Straight people seem to think that adultery begins and ends with sex outside of marriage. Gay people, on the other hand, understand implicitly that adultery is primarily about emotional abandonment, about sharing with others romantic and intimate feelings that you are supposed to reserve for your partner. In most gay relationships I know, if you say you're "in love" with someone else, the relationship is over, CAPUT. Having sex with someone else is having sex with someone else. But being in love with someone else and carrying on with them romantically (even without sex)? That's an absolute abandonment of your primary relationship.

This LW and Cary both seem to buy into this shiboleth that you can be repeatedly emotionally adulterous but, if you're not screwing around, the primary relationship is still besically intact and it's just a question of sorting out the "madness". I think that's a crock. These people have nothing like what I consider to be a marriage, which is probably why they've both been married multiple times.

Tell me again why this straight institution of marriage is so perfect that I as a gay person am not allowed to participate in it?

Wednesday, July 11, 2007 12:04 PM

I have no advice here...

...just a comment about how easy it is, looking from the outside in, to minimize the overall devastation of a person that comes from living with lies over an extended length of time. Several posters have used terms like "narcissistic", "personality disordered", etc. to describe LW's wife. This may or may not be true, but even if it is not, LW is still a guy who for over a decade has been lied to and manipulated and placed in a position of having to either deny his conscience and his sense of reality or lose the relationship.

Manipulators have a way of creating a false reality in a relationship that the other party is then forced into accepting, usually through guilt and fear. Every time LW's wife lied about what was so patently obvious in her behavior, she was giving LW a choice to suck it up or leave: there is no such thing as working out a problem that one party does not admit even exists. When lying is involved, you either accept or reject the lie; and with manipulators, if you reject the lie you also somehow reject them, and reject the relationship. Sounds nuts, and is, but that's the dynamic.
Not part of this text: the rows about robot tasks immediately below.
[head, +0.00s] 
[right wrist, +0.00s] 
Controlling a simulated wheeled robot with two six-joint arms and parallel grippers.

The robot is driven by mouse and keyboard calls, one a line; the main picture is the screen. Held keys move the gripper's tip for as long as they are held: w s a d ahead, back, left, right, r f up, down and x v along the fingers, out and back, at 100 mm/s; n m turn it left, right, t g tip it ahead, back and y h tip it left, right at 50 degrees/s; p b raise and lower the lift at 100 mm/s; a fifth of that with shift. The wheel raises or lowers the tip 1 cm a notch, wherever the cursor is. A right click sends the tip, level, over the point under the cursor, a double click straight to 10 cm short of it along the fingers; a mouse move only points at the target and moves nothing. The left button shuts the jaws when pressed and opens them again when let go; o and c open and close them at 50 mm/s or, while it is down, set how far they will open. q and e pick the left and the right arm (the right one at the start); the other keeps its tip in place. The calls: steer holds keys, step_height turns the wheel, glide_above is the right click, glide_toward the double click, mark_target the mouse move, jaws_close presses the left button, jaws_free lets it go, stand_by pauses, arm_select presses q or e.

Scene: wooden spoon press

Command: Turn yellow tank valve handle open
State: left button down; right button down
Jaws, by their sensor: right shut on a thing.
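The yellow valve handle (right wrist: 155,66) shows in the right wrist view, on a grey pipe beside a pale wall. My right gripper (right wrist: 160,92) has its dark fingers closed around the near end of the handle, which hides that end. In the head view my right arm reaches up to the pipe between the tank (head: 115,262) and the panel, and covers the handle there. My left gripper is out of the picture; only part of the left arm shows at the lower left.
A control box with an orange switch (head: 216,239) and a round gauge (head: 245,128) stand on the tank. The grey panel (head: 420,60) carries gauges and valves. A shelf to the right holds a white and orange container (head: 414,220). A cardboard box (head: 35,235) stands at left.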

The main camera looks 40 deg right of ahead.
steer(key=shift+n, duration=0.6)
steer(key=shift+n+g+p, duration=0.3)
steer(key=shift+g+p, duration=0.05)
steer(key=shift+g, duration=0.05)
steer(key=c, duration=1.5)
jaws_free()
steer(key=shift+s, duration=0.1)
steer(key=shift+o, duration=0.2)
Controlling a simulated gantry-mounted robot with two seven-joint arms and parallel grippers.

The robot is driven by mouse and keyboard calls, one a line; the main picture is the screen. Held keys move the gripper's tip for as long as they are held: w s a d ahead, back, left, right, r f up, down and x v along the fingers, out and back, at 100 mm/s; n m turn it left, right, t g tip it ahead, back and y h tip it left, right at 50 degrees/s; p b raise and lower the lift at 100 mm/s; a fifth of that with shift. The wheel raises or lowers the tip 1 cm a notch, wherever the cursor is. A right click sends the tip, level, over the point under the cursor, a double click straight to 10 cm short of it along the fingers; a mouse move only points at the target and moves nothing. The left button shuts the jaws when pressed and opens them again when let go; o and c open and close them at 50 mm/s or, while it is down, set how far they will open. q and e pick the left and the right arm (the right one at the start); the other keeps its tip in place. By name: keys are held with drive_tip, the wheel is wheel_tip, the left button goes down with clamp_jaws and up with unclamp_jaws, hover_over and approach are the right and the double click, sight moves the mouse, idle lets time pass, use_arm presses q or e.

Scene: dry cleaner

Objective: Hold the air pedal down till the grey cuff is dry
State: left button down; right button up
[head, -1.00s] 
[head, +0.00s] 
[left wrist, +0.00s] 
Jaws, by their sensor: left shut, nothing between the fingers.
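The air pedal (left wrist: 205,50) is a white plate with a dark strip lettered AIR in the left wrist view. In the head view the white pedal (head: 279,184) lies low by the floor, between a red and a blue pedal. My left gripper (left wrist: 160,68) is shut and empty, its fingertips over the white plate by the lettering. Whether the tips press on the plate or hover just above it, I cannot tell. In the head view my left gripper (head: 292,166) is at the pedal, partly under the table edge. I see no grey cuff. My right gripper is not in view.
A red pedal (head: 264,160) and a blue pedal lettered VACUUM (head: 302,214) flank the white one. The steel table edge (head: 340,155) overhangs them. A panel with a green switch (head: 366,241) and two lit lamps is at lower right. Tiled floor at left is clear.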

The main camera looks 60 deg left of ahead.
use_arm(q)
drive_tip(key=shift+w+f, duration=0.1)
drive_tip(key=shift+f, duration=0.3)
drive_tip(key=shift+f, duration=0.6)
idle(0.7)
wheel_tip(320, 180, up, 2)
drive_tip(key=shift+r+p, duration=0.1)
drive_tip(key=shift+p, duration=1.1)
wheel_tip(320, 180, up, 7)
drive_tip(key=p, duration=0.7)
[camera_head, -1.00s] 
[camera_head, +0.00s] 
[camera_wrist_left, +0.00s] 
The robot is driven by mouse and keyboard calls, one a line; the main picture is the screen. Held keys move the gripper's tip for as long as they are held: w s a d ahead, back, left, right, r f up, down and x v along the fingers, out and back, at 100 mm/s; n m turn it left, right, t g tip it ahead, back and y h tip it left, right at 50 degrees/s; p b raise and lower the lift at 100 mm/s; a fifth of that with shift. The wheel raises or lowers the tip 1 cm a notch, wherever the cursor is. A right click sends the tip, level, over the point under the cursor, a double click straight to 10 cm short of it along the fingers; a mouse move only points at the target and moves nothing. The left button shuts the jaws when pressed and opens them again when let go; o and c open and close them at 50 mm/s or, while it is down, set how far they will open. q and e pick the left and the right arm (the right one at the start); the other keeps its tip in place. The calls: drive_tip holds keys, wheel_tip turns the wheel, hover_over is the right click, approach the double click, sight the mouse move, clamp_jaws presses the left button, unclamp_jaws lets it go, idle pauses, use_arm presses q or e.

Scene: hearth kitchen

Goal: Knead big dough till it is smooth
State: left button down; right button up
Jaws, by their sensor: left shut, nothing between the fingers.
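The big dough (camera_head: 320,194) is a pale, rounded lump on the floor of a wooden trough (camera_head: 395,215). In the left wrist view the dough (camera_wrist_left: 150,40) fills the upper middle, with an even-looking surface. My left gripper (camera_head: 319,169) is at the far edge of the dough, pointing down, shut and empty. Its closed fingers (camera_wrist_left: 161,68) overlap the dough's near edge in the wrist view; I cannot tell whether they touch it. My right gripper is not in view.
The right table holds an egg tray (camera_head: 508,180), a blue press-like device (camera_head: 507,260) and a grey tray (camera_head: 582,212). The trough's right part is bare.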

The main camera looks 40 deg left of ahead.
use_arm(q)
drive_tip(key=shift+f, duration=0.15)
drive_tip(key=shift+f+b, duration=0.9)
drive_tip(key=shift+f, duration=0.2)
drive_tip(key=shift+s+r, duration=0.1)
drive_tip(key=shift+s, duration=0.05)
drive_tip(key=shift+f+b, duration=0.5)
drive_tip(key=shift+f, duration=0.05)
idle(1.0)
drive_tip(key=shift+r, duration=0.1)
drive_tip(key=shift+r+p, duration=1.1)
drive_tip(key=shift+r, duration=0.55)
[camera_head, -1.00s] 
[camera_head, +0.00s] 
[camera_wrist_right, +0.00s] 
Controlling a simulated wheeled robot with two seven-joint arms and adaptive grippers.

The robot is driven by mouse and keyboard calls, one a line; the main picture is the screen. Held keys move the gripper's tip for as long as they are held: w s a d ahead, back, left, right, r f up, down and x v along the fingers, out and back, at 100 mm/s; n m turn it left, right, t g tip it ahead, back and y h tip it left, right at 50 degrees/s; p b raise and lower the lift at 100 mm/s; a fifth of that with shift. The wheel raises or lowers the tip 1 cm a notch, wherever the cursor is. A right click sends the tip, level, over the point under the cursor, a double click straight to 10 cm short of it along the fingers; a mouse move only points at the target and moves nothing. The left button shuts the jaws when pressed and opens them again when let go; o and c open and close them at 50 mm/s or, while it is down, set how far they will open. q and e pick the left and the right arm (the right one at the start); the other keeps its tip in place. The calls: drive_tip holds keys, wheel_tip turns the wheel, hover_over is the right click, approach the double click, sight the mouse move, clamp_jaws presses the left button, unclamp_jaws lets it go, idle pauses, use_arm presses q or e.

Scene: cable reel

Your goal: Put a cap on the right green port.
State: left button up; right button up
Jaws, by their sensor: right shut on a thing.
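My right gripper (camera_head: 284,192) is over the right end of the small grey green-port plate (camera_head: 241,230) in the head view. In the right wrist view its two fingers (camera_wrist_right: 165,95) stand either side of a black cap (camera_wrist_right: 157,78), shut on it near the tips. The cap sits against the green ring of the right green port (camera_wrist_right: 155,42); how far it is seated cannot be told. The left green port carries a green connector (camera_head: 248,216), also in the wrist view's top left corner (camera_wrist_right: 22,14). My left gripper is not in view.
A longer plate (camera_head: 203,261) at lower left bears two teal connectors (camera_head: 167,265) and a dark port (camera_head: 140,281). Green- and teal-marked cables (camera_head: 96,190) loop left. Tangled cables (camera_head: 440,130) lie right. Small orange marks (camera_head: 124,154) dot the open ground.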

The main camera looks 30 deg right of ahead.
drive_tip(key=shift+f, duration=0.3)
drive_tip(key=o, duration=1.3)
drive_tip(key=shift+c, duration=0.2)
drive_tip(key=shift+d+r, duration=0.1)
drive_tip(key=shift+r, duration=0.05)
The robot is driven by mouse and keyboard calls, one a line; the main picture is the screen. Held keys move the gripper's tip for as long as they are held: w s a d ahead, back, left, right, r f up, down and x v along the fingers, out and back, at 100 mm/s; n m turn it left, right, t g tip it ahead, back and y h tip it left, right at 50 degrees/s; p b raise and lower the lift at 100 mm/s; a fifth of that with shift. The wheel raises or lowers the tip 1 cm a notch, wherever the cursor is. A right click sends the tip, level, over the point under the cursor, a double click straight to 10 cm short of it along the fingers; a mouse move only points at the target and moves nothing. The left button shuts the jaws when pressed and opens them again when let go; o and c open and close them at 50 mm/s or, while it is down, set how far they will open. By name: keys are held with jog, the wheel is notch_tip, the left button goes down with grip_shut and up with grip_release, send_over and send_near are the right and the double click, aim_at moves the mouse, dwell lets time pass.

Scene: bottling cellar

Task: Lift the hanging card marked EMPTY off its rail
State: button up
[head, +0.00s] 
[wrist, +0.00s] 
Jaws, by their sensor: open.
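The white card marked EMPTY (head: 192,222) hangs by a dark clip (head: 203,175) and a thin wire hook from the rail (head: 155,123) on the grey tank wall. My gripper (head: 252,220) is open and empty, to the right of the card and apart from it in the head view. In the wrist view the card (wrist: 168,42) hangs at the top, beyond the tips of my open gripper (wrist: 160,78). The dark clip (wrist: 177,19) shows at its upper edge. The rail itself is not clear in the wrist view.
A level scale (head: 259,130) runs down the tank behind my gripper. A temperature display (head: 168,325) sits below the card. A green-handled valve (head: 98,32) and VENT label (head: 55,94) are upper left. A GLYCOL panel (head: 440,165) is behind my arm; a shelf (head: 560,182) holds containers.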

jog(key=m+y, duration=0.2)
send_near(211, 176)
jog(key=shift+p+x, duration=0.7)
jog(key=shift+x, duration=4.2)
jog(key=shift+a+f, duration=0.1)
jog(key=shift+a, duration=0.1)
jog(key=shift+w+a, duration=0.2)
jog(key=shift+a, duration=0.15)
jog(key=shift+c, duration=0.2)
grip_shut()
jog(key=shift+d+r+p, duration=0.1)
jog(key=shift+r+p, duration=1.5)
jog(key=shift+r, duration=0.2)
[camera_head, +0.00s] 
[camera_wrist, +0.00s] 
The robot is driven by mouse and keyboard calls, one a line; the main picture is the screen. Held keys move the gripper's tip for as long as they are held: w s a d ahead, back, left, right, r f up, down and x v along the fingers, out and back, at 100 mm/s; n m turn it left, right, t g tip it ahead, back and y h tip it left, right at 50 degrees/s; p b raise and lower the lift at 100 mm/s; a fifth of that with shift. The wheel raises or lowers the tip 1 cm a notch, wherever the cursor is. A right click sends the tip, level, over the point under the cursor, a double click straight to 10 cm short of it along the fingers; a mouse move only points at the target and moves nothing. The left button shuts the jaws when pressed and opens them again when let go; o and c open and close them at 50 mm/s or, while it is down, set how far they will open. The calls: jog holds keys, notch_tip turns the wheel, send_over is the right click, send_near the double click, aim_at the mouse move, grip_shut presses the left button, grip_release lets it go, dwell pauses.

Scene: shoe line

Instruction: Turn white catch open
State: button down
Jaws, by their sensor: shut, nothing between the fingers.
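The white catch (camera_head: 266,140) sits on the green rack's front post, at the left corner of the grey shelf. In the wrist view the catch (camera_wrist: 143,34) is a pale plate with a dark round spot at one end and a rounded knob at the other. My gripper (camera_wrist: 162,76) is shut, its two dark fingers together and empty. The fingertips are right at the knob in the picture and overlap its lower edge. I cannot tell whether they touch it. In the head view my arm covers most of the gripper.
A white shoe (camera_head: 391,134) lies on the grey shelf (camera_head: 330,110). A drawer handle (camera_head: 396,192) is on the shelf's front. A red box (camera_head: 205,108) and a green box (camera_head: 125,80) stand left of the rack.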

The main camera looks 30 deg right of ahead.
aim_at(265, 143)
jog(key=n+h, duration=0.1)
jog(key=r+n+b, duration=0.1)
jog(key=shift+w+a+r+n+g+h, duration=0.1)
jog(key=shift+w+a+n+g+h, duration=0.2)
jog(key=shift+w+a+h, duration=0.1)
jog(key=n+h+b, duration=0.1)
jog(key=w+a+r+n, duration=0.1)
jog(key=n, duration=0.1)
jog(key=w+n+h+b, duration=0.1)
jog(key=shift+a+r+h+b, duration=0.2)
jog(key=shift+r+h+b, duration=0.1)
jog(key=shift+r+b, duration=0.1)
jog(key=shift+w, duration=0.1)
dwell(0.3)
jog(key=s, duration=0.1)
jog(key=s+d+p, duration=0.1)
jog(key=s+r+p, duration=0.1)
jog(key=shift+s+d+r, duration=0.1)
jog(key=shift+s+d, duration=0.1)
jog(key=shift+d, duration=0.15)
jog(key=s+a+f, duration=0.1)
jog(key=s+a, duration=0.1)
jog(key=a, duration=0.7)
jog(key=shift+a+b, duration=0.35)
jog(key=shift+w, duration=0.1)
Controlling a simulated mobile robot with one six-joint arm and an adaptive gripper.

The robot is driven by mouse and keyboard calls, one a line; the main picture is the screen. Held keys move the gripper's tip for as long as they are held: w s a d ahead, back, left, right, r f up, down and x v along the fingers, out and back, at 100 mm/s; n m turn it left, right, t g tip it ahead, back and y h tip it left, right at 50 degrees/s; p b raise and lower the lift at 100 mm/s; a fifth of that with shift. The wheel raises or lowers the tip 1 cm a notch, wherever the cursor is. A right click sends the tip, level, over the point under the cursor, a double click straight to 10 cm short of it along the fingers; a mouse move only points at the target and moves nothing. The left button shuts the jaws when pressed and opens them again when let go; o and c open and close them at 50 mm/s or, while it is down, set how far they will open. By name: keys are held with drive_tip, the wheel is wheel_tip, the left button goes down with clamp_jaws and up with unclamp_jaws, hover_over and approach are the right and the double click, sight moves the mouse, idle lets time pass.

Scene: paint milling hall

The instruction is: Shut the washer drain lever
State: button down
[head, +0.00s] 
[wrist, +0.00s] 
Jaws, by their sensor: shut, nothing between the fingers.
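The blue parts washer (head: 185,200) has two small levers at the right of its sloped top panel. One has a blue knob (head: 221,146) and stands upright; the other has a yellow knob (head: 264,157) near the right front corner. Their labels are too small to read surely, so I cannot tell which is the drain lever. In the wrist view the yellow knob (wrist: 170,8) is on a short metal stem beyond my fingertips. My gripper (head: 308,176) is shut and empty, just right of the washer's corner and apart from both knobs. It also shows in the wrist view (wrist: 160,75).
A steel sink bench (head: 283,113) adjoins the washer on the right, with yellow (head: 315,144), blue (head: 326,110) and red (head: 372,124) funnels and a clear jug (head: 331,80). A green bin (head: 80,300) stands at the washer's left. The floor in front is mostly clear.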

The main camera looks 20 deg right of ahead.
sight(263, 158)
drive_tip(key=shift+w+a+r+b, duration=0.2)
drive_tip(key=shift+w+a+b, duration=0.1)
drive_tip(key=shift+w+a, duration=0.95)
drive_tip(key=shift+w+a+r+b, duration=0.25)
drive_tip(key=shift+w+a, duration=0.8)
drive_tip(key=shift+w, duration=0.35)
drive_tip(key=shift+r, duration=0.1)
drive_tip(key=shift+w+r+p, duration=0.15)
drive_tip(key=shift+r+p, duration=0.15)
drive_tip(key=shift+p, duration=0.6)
In the meantime, they rob one of one's own internal resources, creating an exaggerated need for the relationship to remain intact and removing exactly what the manipulated one would need in order to make a safe exit. It's no surprise that LW is all twisted up and perplexed by a problem that most of us -- from the outside looking in, that is -- have no problem sorting out: we haven't had to deal with her lies, manipulations, and repeated deep betrayals.

Whether there's a personality disorder involved or not, the fact of manipulation in personal relationships is that it exists to deprive the other party of free choice. While I certainly agree there's nothing to be gained by LW staying with her, don't condemn the man for not exercising a free choice he has not legitimately been allowed in the relationship for over a decade. Making the decision to leave, and then having the wherewithal to follow up on it and carry it through, is just not as simple or easy as it seems.

That's just the emotional picture. The physical reality is that if she's lied this hard for this long, he cannot expect her to start telling the truth now when it comes to division of business, property, and custody agreements. The presence of a personality disorder, if one exists, only further guarantees that whatever hell the LW has already gone through, it is nothing compared to what will happen when he tries to leave. (Several letters have suggested getting a PI and starting to document the situation now, quietly, before leaving. I agree that that is a mighty good idea.) Again, just not as simple or easy as it seems.